6.17.2012

lost&found.

It's okay to be self indulgent once or twice in a while.
Why yes, I just happen to be careening about in my closet rummaging for the best possible five work outfits for my last week of work when I realized that I had the ultimate schoolgirl cute uniform just waiting to be paired: my new blue blazer (with sweet green lining) and my blue flouncy skirt from a few years ago that I don't wear nearly often enough. The color isn't exactly the same blue but it's so close and in pictures, it looks the same enough to make me quite pleased. Added my awesome western tie to the mix, my go-to fedora from freshman year of college & my old Starbucks barrista polo (which actually has a zip collar, pretty random) and I was completely on outfit cloud 9. Seriously. Picture me, walking along the streets of Israel and bringing some style to the Vogue-less country. Giggling and joking in Hebrew while clutching my books to my chest. It's starting to kind of come together.
Yes, a lot has been lost since February, when I got home from my first trip to Israel.
Heck, a lot has been lost since March.
A lot is being lost everyday between my spent paychecks and my painfully in depth purging of Everything I Own.
How do you really know when to say goodbye to stuffed animals, photographs, Converse you've had since eighth grade, college textbooks you'll read One Day, jewelry you made in summer camp?
It's a really tough sometimes and there regrets to deal with.
At the same time though, it's always nice knowing that no matter what, at the end of It All, these things are just things and this stuff is just stuff.
I know it sounds like a crazy goal but I am tempted to challenge myself to be the one going to Arizona (and Israel) with the least amount of baggage, both physically and emotionally.

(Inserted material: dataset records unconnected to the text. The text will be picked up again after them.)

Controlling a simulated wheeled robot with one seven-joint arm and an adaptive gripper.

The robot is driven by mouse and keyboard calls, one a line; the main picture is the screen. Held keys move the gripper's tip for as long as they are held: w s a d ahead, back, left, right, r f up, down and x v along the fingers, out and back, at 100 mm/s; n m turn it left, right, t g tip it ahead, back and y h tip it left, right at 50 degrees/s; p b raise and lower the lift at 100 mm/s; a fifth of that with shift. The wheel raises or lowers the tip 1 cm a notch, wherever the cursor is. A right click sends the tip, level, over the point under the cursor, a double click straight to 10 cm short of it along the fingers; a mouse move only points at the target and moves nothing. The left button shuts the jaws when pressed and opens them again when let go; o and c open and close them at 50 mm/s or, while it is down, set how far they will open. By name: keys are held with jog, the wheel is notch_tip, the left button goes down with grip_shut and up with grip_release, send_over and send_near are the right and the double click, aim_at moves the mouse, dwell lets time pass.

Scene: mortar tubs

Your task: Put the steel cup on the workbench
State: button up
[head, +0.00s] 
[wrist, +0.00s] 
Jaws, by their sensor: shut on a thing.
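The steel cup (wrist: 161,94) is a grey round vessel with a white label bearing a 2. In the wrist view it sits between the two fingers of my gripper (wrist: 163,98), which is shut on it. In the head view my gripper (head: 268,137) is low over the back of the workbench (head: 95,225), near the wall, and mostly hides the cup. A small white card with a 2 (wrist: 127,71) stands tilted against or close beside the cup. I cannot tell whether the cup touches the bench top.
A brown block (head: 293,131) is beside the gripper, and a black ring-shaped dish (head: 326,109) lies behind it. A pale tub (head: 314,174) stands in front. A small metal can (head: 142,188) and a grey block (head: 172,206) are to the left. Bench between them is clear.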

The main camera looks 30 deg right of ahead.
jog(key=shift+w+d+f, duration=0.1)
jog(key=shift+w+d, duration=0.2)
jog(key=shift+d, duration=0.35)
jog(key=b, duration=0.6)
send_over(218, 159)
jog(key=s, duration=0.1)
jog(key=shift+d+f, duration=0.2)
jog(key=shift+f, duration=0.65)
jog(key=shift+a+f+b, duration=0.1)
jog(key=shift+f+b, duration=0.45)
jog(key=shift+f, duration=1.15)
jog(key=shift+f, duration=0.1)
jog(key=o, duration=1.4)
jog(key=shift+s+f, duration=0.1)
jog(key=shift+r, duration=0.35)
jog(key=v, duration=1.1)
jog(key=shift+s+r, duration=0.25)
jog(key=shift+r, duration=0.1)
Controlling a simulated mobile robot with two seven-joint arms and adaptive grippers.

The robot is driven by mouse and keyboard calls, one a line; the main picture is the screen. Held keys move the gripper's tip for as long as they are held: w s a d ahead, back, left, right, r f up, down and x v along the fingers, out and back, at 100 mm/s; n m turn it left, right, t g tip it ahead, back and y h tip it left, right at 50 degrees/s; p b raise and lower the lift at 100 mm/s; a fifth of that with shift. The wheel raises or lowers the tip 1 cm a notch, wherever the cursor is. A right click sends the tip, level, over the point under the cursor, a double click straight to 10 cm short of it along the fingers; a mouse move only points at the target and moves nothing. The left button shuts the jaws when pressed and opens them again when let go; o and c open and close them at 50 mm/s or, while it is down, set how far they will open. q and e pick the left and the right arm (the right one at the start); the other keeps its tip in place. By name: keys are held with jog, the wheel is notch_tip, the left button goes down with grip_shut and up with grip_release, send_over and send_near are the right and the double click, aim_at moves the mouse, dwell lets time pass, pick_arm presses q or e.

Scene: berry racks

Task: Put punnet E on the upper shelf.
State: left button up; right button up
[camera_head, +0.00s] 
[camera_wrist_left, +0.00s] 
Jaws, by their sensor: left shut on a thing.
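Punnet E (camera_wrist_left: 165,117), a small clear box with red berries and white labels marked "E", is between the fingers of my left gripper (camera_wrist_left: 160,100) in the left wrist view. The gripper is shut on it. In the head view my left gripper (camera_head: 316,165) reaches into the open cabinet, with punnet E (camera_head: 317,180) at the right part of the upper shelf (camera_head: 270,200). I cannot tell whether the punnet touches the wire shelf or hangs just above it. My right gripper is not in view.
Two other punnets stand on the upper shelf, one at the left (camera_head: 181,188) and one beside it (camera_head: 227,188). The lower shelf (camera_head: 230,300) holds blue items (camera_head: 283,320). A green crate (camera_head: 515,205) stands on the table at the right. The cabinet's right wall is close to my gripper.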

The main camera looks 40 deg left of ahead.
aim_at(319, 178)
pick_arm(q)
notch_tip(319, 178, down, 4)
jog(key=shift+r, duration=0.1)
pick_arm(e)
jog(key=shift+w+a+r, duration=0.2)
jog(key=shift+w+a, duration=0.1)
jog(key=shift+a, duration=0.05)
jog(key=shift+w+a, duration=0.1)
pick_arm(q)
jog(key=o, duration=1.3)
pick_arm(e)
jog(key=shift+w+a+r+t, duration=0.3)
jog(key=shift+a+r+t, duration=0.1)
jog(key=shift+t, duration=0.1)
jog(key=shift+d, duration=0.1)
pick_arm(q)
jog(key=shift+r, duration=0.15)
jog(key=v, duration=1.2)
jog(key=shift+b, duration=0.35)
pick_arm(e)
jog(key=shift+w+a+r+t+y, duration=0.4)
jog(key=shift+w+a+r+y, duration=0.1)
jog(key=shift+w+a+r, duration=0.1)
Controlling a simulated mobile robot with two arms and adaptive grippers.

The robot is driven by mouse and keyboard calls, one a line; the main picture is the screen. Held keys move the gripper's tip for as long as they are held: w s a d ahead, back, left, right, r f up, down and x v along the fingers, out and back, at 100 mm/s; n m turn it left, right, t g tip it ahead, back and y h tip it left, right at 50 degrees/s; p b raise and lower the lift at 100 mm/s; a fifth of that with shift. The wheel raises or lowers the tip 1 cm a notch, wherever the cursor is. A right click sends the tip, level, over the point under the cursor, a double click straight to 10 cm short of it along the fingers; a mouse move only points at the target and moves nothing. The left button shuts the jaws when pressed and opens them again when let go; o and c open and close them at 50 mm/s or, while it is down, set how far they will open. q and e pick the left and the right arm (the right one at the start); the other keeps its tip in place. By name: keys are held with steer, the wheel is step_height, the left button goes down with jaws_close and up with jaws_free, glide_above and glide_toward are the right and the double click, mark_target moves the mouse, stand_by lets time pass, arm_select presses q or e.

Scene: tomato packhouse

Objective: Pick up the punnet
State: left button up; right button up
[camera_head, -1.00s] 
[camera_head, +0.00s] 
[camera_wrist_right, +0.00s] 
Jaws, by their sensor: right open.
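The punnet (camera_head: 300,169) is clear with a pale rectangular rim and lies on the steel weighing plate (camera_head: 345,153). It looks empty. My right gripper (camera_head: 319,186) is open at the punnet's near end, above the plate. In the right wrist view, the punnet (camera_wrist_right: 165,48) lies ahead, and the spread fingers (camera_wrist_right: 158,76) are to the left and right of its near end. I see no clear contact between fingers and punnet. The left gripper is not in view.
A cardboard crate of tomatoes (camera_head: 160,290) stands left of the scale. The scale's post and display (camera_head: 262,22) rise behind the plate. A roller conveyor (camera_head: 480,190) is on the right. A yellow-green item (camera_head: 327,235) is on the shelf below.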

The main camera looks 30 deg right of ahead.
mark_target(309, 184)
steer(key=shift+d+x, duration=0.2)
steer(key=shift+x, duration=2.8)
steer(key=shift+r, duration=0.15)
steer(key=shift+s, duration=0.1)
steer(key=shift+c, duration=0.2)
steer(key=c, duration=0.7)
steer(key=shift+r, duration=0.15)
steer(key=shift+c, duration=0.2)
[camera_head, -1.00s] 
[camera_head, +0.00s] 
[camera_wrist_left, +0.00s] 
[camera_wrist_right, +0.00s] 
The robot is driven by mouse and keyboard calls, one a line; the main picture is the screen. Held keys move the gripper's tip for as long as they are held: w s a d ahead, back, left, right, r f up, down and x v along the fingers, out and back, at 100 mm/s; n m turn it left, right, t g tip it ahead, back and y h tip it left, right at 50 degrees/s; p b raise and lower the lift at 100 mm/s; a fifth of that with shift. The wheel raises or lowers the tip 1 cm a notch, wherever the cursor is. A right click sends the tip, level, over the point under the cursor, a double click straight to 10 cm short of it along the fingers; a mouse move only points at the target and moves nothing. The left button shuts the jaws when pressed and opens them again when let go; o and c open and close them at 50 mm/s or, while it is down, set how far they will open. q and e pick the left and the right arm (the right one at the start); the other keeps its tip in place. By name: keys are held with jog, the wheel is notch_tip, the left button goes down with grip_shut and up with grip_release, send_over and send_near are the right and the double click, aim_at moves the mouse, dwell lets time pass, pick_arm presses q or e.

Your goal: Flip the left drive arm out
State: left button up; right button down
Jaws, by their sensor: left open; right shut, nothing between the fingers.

One of the hardest things I've had to do this month was to leave my eyedoctors behind.
Do you have any idea how much trouble I have trusting people? Especially doctors that are going to cut me open and fiddle about with my optic stems. Or whatever lurks behind my glasses.

Lost: glasses in a parking lot, several friends, calmness, oodles of money spent, the physical mementos that couldn't fit in my Lisa Frank folder or memory shoe box.

Found: excitement for travel, a thrill about independence, my style groove, inspiration to write several chapters a week, new friends, a shifting notion of home, the comfort of water.


That's pretty much all my poetic ranting for now.
I think June is going to be the month of self reflection because I'm literally moving in mere weeks and I'm no longer as afraid of what I'll find when I unlock the door to the word Home.

Probably doesn't make sense to you, but it makes sense to me...I can be a bit riddle(culous okay okay I'll stop) sometimes.

What have you lost & found these past few months?
I hope you find more than you lose and you lose what you need to lose in order to grow.
xx

1 comment:

Amber said...

giving away things is hard for me too. I still have stuffed animals and old beat up tee shirts from long long ago that I cant part with because they have sentimental meaning to me.